Na sukces kotki nie złożyła się tylko praca samej hodowczyni, ale dołożyła się również praca hodowli AB-cat*PL i Karodok*PL. Te dwie hodowle, w różnym okresie, sprowadziły dwa kocury z wybitnej na owe czasy duńskiej hodowli Felis Jubatus Jetty Evy Madsen. Poza tym bohaterka naszej opowieści była pra pra pra wnuczką pierwszej pary kotów norweskich leśnych sprowadzonych w roku 1990 przez Irenę Nalewaj do hodowli White Star*PL. Sukces mamy Brave był sukcesem składowym. Można by było pokusić się jeszcze o opis dokonań wystawowo-hodowlanych przodków. Sukcesów było całkiem sporo.

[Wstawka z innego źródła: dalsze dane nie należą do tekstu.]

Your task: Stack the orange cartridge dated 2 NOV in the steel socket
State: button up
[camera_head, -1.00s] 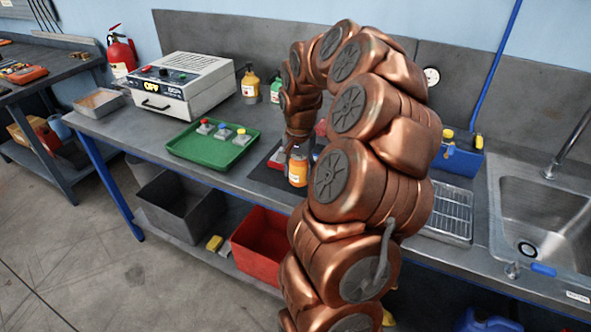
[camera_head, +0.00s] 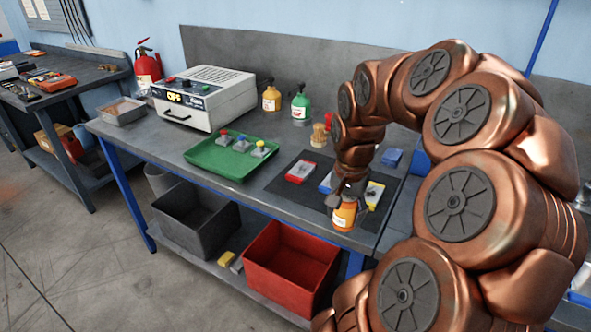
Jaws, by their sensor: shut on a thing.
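My gripper (camera_head: 347,202) points down at the front edge of the bench, right of centre. It is shut on an orange cartridge (camera_head: 344,218) with a white label. The date on the label is too small to read. The cartridge hangs upright below the fingers, and I cannot tell whether it touches anything. On the dark mat (camera_head: 285,184) beside it lie a red block (camera_head: 300,171), a blue block (camera_head: 325,184) and a yellow block (camera_head: 374,194), each with a pale face. I cannot pick out the steel socket; my arm hides part of the bench.
A green tray (camera_head: 205,163) holds three small grey pieces with red, blue and yellow tops. A white oven-like box (camera_head: 206,98) and yellow and green bottles (camera_head: 300,104) stand behind. A red bin (camera_head: 290,262) and a grey bin (camera_head: 195,220) sit below the bench.

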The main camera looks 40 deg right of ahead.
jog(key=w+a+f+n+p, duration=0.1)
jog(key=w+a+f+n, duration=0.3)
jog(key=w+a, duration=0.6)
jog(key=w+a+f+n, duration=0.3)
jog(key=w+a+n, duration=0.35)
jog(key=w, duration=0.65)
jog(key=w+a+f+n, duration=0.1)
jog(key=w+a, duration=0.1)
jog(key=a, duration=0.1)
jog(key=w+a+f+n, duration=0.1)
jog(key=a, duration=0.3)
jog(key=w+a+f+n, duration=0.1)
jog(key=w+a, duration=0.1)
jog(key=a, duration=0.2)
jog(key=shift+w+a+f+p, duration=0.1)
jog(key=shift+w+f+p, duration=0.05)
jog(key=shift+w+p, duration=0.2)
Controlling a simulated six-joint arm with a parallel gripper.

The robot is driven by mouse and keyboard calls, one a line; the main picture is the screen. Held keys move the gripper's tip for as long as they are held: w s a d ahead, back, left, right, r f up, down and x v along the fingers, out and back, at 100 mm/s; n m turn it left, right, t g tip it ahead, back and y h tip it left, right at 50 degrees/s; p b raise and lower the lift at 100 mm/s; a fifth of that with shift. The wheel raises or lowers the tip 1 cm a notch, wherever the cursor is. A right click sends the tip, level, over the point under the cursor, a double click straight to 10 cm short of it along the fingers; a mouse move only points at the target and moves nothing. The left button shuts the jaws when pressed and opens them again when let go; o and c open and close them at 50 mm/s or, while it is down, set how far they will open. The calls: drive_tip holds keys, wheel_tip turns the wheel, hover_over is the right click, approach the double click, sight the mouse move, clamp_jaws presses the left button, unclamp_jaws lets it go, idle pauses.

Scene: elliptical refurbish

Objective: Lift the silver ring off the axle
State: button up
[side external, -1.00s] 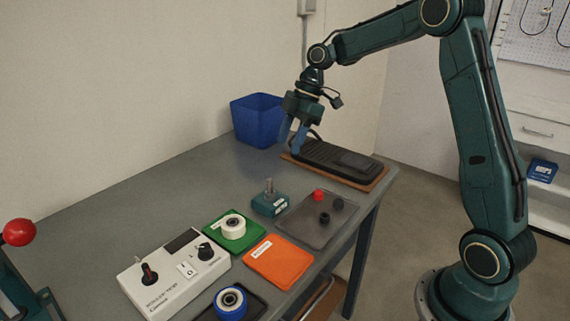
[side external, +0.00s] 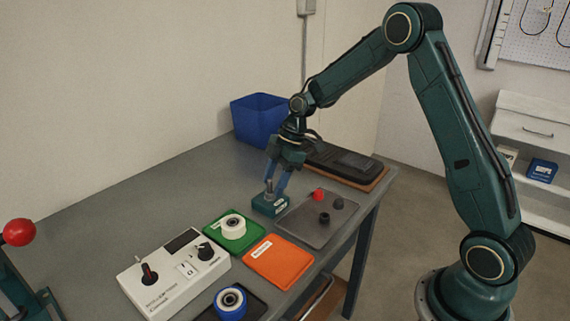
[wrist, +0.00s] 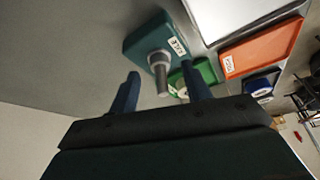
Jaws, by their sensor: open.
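A teal block (side external: 268,206) with a white label stands on the grey table. A grey axle (wrist: 162,84) rises from it. A wider grey collar, which looks like the silver ring (wrist: 158,57), sits around the axle near the block in the wrist view. My gripper (side external: 275,186) is open and points down over the block. In the wrist view, the fingers of my gripper (wrist: 160,90) are spread on either side of the axle with nothing between them but the axle end. In the side view the fingers partly cover the axle, and I cannot tell whether they touch it.
A green tray (side external: 246,245) with a white roller, an orange tray (side external: 278,262) and a grey mat (side external: 307,233) with a red and dark knobs lie close by. A control box (side external: 165,285) stands at front left. A blue bin (side external: 257,121) and black device (side external: 342,160) stand behind.

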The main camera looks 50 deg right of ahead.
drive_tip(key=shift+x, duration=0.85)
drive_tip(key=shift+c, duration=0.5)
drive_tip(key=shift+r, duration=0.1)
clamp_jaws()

Lama Rinczen był ostatnim właścicielem Brave. Zanim trafiła do niego, mieszkała również ze wspaniałymi ludźmi. Pomiędzy lamą a koteczką wywiązała się niesamowita więź. Relacja tych dwojga dojrzewała wraz z częstotliwością odwiedzin lamy w jej pierwotnym domu. I tak po prawdzie, to kotka chyba sama wybrała swoją dalszą drogę z ukochanym człowiekiem. Może kiedyś jeszcze powróci do nas w zupełnie innym wcieleniu. Z pewnością karma będzie dla niej łaskawa.
Kiedy Rafał poinformował mnie jakiego kota trzymałem w objęciach, to nie mogłem tego faktu pominąć milczeniem i w efekcie powstała wyżej opisana historia.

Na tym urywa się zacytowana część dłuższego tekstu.